Open Tuesday through Sunday, the Museum of South Texas History in Edinburg highlights the unique culture and history of the Rio Grande Valley. With a variety of exhibits and collections, the museum showcases the legacy of the region through artifacts, multimedia, artwork, and architecture. A plethora of programs and special events take place at the museum as well.
Located on the north side of Brownsville, Texas, Palo Alto Battlefield is a beautiful, vast, undeveloped plain. This location was the site of an intense battle during the Mexican-American War in 1846 and is now maintained by the National Park Service. The historical site features a visitor center where guests can learn about the Mexican-American War, visit interactive exhibits and view artifacts. Palo Alto Battlefield also features walking trails for visitors to explore.
Winter Texan Activities
Hundreds of Winter Texans visit the Rio Grande Valley Livestock Show in Mercedes during Winter Texan Day, which offers discounted admission and parking rates to those who reside in Texas during the winter. The livestock show features a parade, rodeos, competitive livestock events, music, food, and more.

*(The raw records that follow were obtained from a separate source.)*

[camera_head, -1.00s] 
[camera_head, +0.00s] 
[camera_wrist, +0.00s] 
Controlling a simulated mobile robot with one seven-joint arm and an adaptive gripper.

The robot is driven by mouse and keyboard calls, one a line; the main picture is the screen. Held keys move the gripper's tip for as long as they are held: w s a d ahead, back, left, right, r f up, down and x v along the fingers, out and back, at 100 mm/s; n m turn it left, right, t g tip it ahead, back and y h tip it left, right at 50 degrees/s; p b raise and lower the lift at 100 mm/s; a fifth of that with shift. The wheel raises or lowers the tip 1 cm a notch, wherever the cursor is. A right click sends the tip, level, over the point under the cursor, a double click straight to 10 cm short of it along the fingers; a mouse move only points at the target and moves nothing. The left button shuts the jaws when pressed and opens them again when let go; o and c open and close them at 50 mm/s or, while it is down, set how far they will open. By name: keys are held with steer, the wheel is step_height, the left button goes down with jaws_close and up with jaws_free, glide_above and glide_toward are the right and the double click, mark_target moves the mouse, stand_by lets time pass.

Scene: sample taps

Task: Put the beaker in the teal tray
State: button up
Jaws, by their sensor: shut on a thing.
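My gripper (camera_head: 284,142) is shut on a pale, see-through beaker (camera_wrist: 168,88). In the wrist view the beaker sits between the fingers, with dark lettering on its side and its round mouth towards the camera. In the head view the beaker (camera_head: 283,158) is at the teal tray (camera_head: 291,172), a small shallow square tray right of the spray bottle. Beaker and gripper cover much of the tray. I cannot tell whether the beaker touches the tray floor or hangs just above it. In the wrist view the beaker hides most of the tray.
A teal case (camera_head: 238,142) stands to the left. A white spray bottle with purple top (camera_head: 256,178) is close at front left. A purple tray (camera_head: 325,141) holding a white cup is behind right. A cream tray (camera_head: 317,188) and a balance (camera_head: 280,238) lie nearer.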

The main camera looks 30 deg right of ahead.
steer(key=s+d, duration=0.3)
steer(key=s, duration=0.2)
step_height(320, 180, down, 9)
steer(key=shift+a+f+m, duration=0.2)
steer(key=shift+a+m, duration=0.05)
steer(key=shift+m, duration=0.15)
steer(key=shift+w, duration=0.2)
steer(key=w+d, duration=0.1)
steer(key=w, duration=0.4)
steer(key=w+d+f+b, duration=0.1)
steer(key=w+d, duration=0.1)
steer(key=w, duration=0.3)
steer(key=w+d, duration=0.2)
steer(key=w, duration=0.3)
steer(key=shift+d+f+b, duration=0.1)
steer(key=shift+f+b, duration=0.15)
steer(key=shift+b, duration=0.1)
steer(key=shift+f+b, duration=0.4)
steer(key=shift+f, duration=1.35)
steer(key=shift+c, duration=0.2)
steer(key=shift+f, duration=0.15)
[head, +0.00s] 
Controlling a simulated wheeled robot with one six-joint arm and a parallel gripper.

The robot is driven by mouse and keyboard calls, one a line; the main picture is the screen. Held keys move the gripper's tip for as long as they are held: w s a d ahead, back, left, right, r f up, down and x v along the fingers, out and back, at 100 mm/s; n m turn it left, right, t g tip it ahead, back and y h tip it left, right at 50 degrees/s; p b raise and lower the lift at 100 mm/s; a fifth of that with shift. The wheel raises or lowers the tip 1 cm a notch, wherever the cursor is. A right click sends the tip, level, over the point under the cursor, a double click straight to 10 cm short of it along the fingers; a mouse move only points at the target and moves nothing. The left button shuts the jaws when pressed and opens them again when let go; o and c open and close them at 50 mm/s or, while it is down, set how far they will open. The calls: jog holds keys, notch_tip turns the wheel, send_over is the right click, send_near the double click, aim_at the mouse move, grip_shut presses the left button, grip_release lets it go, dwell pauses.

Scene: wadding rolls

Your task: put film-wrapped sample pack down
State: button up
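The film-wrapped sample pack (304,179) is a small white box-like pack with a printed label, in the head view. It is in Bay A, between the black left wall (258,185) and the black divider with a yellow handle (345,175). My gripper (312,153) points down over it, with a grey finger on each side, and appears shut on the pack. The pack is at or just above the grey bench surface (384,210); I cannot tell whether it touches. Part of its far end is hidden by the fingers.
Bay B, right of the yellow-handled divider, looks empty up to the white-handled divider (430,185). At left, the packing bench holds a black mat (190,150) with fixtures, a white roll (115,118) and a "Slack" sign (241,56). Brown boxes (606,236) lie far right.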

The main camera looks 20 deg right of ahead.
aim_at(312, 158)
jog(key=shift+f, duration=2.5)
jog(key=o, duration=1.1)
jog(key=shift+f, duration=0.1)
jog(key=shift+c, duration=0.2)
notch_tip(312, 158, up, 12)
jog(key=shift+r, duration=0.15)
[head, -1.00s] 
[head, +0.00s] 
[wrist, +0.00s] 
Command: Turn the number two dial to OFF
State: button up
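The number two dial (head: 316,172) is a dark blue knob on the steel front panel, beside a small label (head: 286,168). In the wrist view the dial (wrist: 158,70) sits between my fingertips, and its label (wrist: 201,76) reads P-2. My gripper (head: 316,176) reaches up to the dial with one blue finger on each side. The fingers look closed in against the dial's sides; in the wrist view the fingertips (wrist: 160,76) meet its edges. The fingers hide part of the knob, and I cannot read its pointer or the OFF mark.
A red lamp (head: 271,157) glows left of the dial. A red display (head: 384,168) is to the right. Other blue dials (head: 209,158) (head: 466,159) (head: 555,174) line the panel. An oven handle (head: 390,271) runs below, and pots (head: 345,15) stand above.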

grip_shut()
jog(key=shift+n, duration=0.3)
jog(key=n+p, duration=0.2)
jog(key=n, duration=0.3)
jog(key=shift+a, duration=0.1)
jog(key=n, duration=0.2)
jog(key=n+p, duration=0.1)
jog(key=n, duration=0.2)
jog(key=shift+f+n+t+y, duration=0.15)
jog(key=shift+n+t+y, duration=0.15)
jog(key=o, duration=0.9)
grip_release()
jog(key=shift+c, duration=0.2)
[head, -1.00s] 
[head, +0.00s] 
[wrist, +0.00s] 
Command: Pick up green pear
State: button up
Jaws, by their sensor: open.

Other attractions, including the Gladys Porter Zoo and the Rio Grande Valley Birding Festival, also offer special discount days for Winter Texans.
This fun, 2-day event is held annually in January in the Rio Grande Valley. Admission is free. The event includes entertainment, free health screenings, information about local businesses, restaurants, and services, and door prizes for attendees. Attending is a great way to get to know other Winter Texans and become familiar with all that the Rio Grande Valley has to offer!
This annual festival celebrating RGV’s Winter Texan population is hosted by the City of Harlingen Parks and Recreation Department and draws a substantial crowd each year. The event is free and open to the public, and features music, dancing, food, craft vendors, local businesses giving out freebies, and much more.